A long-term strategy for business payments is Business 101, as Bartolini sees it. “You can manage to the quarter, get a great quarter, and keep doing that over and over,” he said. “But longer-term planning ensures that you have agility.”
That means the ability to pivot when something changes. Ancient business wisdom 101 is clear on that as well: something always changes.
The 2024 report focuses on how automation enhances AP’s role in the value chain, elevating its importance far beyond a cost center associated with payments. As AP automation positively impacts cash management, analytics, and more, interest is rising.
“We've been talking about a data driven procure-to-pay or source to pay operation,” Bartolini said, “Organizations need to get their data houses in order. They need to become automated so that they can begin to organize and clean their data so that when the AI revolution hits, you're prepared to capitalize on that.”
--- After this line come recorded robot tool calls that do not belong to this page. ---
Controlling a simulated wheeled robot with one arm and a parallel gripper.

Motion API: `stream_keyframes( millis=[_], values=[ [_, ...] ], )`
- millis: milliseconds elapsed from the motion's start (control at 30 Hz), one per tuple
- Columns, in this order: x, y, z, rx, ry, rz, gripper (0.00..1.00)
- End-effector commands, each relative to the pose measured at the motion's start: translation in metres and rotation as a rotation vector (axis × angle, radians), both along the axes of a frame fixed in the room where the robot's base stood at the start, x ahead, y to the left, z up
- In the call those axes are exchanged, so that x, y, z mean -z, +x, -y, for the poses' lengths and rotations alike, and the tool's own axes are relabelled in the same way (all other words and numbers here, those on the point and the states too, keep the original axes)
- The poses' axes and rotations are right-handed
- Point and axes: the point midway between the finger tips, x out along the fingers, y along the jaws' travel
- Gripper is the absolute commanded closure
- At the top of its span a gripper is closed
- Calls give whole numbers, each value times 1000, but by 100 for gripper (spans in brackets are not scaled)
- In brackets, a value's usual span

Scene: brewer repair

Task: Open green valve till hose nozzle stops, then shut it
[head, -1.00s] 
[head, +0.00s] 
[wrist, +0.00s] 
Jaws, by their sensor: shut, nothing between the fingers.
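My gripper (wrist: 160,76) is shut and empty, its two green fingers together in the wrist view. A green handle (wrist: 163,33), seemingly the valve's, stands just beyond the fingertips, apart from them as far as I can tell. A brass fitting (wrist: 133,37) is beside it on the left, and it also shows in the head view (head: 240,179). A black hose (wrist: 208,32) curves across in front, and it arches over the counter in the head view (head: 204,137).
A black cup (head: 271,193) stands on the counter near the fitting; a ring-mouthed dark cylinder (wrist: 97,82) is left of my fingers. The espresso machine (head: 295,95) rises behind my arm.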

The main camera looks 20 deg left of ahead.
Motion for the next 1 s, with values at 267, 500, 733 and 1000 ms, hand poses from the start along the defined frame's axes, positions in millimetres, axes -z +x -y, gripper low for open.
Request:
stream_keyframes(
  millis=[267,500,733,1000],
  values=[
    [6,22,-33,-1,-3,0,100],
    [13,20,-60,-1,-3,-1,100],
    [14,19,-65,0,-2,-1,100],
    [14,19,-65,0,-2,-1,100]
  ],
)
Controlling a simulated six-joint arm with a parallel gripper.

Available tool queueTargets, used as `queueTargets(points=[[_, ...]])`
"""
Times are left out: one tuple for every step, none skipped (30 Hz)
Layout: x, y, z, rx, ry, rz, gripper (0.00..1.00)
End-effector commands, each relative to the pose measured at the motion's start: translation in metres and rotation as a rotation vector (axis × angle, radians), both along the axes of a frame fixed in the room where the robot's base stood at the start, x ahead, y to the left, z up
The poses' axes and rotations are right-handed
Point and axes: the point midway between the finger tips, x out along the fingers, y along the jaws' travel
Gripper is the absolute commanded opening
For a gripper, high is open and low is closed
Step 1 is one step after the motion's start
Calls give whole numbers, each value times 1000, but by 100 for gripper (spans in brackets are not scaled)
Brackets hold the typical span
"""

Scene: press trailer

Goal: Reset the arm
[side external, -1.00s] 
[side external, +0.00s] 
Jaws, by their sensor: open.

In evaluating the current state of AP, the survey uncovered prime reasons other than AI to consider automation in this function, including the following eye-openers:
Leading forms of B2B ePayables (payment networks, ACH, wire transfers, commercial cards, virtual cards) examined as part of the study now “constitute over 68.3% of all payments made by the average enterprise,” Ardent found. That’s due, in part, to the fact that over half (51.2%) of invoices flowing into the average enterprise are digital, not paper.
The profile of a Best-In-Class AP operation reflects a faster, smarter way of transacting:
“Best-in-class AP teams achieve per-invoice processing costs that are 78% lower than their peers, and invoice processing times that are 82% faster than all other groups,” Ardent said. “Their invoice exception rates are 59% lower than the rest of the marketplace.”